The U.S. Supreme Court heard arguments recently regarding Sec. 5 of the Voting Rights Act of 1965. The Voting Rights Act requires many states, most of them in the South to seek pre-approval for changes in voting procedures. The Voting Rights Act has been used to avoid discriminatory actions by local and state governments ranging from re-districting to simply moving polling places at the last minute. But, some argue that the South has changed and we are no longer any more prejudiced than any other part of the country. With a mostly conservative Supreme Court, those opposed to Sec. 5 see opportunity to end it or at least, curtail its effects.
During the oral arguments, Justice Scalia commented that Sec. 5 had become a "racial entitlement" and it would remain in perpetuity unless a court gave it sufficient examination. See ABA Bar Journal report. Justice Scalia suggested that discrimination at the polls has decreased over time. Justice Sotomayor appeared to dis-approve of Justice Scalia’s comment when she later asked the lawyer for Shelby County, the defendant, if he believed the VRA was a racial entitlement." The lawyer responded no. See Yahoo news report.
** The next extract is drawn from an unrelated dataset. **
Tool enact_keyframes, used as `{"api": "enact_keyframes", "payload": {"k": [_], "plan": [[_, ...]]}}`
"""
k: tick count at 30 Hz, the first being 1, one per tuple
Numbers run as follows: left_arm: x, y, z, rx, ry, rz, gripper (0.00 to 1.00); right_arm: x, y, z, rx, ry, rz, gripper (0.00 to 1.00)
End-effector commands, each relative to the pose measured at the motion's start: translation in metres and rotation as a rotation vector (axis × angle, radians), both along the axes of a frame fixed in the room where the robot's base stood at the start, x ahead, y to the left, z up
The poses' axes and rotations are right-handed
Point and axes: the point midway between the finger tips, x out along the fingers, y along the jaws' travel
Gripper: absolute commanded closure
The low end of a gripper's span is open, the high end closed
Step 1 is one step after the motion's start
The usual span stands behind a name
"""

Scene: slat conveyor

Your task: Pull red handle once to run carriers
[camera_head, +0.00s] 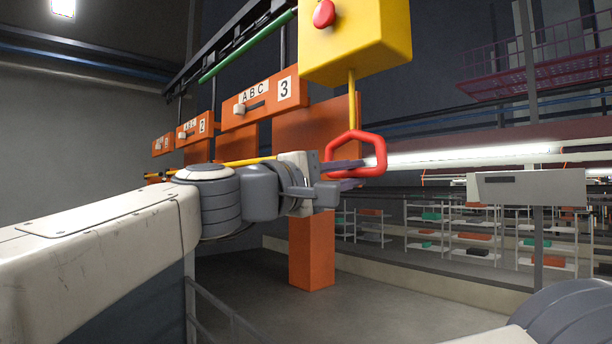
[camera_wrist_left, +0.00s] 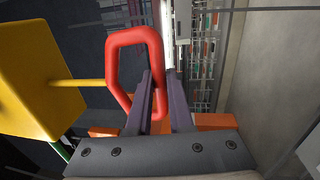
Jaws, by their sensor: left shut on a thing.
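The red handle (camera_head: 381,152) is a six-sided ring hanging on a yellow rod under a yellow box (camera_head: 372,45). My left gripper (camera_head: 362,170) reaches it from the left, and its fingers are shut on the ring's lower part. In the left wrist view the handle (camera_wrist_left: 135,36) stands upright in the picture, with one side of the ring running between the two dark fingers (camera_wrist_left: 160,88) of the gripper. The fingers hide part of that side. Orange carriers (camera_head: 264,99) marked ABC and numbered hang in a row to the left. My right gripper is out of view.
A red button (camera_head: 324,13) sits on the yellow box. A green bar (camera_head: 247,47) runs beside the dark overhead rail. An orange post (camera_head: 312,252) stands below my left gripper. Shelves with bins (camera_head: 470,237) stand at the back right. The floor between is clear.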

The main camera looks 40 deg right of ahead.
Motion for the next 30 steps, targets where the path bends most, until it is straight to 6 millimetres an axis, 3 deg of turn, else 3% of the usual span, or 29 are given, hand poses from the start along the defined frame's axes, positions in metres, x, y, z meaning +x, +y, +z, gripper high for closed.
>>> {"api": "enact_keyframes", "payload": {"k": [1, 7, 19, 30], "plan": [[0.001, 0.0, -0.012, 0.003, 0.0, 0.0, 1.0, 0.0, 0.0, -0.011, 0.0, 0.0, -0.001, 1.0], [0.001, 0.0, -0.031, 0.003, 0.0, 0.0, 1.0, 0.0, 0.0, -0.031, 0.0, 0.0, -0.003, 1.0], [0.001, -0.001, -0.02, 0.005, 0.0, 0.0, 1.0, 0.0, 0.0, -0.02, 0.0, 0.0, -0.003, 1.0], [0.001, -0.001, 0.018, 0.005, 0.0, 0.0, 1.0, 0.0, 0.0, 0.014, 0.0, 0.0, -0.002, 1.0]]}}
Justice Scalia may be correct that discrimination at the polls has decreased since 1965. But, discrimination regarding voting in other ways continues much as it did in 1965. When Sec. 5 was renewed in 2006, Congress heard some 300 incidents of discrimination regarding voting rights. Not unlike employment discrimination, voting discrimination is still with us. And, really, is it an argument for repeal of Sec. 5 that the South is now no more discriminatory than any other place in the U.S.? Is that the best we can do, argue that now we are no worse than anyone else?